Prompt
Restate, exactly and only, the lines from the first through the line containing "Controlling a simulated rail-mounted".

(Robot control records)
════════════════════
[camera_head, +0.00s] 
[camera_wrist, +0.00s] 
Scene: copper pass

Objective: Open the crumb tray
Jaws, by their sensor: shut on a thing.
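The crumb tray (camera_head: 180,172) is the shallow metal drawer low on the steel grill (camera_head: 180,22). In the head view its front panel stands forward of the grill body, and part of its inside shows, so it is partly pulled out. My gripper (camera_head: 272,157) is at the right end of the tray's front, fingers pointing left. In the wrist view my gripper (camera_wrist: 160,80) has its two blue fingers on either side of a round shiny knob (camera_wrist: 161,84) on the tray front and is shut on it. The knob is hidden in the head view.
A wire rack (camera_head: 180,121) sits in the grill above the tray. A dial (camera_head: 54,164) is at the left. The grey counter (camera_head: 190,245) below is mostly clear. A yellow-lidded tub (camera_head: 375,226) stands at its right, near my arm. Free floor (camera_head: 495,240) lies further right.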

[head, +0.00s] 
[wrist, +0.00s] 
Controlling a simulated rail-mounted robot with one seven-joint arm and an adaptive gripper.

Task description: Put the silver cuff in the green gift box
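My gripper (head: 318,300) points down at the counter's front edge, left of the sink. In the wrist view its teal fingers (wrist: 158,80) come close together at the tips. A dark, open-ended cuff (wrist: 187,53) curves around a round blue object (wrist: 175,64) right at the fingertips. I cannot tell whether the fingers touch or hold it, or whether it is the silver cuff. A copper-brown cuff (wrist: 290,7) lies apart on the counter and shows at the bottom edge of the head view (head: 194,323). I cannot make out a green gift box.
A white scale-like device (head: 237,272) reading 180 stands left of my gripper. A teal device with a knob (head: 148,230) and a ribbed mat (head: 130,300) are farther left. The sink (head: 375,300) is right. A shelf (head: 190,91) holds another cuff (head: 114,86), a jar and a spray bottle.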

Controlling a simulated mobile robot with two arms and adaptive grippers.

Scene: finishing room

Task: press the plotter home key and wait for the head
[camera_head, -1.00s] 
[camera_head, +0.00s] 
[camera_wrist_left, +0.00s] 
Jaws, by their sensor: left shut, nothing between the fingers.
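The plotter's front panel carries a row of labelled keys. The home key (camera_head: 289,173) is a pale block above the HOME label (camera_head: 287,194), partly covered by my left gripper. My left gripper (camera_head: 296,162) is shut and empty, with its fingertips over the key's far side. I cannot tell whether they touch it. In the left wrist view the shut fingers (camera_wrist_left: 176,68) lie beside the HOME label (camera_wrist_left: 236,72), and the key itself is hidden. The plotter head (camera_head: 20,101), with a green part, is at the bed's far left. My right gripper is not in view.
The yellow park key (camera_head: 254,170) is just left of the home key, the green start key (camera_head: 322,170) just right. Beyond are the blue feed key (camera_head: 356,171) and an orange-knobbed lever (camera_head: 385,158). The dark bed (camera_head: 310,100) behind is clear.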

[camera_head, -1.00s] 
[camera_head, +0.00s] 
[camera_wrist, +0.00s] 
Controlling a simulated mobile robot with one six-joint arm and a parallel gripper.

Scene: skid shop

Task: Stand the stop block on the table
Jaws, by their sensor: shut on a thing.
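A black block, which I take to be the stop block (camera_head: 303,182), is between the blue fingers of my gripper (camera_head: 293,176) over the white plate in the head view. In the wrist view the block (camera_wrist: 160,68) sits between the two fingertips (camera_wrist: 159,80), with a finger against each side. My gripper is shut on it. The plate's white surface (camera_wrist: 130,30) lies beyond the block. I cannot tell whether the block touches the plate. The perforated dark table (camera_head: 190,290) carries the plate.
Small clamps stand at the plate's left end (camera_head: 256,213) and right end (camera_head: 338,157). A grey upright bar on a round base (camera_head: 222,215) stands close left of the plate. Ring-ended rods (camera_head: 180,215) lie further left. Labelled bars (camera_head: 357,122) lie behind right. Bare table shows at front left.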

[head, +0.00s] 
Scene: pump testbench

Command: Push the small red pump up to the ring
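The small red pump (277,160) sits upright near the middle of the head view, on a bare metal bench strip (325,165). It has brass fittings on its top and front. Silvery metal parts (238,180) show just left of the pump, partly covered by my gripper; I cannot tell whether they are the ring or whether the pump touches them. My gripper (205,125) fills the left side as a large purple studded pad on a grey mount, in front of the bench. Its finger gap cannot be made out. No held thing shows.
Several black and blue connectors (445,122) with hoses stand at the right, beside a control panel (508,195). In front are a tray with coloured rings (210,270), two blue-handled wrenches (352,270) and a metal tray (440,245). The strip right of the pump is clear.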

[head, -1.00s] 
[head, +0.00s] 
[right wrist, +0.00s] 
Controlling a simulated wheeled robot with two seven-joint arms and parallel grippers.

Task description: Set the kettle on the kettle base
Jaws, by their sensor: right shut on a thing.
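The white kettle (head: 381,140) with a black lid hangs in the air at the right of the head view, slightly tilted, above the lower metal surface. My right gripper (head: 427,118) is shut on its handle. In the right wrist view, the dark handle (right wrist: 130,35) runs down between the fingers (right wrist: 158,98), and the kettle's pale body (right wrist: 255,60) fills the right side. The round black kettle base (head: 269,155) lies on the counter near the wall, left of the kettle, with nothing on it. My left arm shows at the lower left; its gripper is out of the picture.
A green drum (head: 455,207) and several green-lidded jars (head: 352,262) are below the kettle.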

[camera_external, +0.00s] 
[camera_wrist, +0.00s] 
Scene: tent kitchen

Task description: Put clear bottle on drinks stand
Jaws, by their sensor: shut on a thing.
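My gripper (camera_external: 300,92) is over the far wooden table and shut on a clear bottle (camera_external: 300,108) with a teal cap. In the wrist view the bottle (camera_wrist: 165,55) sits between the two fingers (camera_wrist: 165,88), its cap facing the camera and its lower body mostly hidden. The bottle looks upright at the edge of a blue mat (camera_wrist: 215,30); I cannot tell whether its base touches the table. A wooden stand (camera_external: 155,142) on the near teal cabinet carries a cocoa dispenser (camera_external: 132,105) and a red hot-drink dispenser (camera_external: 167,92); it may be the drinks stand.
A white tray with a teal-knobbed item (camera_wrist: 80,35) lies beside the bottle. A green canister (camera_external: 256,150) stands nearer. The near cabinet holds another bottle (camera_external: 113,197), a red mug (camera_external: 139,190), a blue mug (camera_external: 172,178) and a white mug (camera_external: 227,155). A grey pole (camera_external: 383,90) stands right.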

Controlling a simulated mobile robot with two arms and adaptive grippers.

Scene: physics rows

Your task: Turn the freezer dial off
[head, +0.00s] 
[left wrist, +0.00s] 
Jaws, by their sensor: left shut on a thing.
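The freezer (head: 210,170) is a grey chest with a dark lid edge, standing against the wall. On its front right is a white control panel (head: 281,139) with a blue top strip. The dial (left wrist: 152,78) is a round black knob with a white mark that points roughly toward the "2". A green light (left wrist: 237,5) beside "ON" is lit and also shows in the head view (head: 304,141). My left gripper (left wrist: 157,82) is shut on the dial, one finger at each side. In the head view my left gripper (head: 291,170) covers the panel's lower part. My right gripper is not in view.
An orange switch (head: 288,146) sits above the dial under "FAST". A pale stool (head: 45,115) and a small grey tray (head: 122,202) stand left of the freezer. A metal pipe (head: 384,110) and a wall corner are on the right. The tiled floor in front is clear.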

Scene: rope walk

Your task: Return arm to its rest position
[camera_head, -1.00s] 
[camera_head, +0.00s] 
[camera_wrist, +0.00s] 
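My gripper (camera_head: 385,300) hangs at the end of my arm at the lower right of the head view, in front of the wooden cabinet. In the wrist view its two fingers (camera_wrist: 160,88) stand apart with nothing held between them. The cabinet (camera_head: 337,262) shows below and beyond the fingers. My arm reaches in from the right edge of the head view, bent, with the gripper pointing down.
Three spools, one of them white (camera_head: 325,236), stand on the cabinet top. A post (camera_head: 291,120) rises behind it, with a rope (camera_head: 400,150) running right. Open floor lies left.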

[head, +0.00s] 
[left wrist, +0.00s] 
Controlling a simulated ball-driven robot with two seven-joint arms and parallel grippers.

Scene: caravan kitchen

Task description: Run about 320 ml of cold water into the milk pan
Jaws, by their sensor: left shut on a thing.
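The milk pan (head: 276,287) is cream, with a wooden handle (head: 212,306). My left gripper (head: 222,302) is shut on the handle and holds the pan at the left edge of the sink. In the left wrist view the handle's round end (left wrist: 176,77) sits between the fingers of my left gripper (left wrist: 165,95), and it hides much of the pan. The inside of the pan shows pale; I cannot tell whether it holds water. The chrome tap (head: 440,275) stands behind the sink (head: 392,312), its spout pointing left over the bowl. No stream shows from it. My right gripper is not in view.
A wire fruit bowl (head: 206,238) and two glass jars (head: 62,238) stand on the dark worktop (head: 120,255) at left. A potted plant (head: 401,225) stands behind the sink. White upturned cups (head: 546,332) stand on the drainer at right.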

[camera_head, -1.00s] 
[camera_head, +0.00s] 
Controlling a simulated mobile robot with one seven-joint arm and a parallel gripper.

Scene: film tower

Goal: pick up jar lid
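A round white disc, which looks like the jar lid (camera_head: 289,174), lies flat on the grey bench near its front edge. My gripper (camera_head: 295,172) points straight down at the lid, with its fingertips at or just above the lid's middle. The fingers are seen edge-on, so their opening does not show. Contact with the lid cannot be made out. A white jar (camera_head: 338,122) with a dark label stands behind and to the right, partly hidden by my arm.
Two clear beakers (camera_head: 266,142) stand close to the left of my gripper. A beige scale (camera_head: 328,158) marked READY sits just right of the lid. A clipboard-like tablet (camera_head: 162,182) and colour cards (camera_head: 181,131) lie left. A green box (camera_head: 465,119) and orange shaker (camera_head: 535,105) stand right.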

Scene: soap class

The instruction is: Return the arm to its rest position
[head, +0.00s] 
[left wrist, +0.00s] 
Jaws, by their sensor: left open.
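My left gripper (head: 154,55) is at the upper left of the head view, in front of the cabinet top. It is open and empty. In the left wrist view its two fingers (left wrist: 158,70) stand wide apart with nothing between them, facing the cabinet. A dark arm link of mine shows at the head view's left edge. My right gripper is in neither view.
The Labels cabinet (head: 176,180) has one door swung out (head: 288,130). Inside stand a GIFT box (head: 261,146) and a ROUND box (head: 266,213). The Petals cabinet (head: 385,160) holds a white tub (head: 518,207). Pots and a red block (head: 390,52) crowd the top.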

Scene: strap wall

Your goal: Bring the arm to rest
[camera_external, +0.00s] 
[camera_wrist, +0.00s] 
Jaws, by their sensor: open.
════════════════════
Result of this exercise
[camera_head, +0.00s] 
[camera_wrist, +0.00s] 
Scene: copper pass

Objective: Open the crumb tray
Jaws, by their sensor: shut on a thing.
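The crumb tray (camera_head: 180,172) is the shallow metal drawer low on the steel grill (camera_head: 180,22). In the head view its front panel stands forward of the grill body, and part of its inside shows, so it is partly pulled out. My gripper (camera_head: 272,157) is at the right end of the tray's front, fingers pointing left. In the wrist view my gripper (camera_wrist: 160,80) has its two blue fingers on either side of a round shiny knob (camera_wrist: 161,84) on the tray front and is shut on it. The knob is hidden in the head view.
A wire rack (camera_head: 180,121) sits in the grill above the tray. A dial (camera_head: 54,164) is at the left. The grey counter (camera_head: 190,245) below is mostly clear. A yellow-lidded tub (camera_head: 375,226) stands at its right, near my arm. Free floor (camera_head: 495,240) lies further right.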

[head, +0.00s] 
[wrist, +0.00s] 
Controlling a simulated rail-mounted robot with one seven-joint arm and an adaptive gripper.

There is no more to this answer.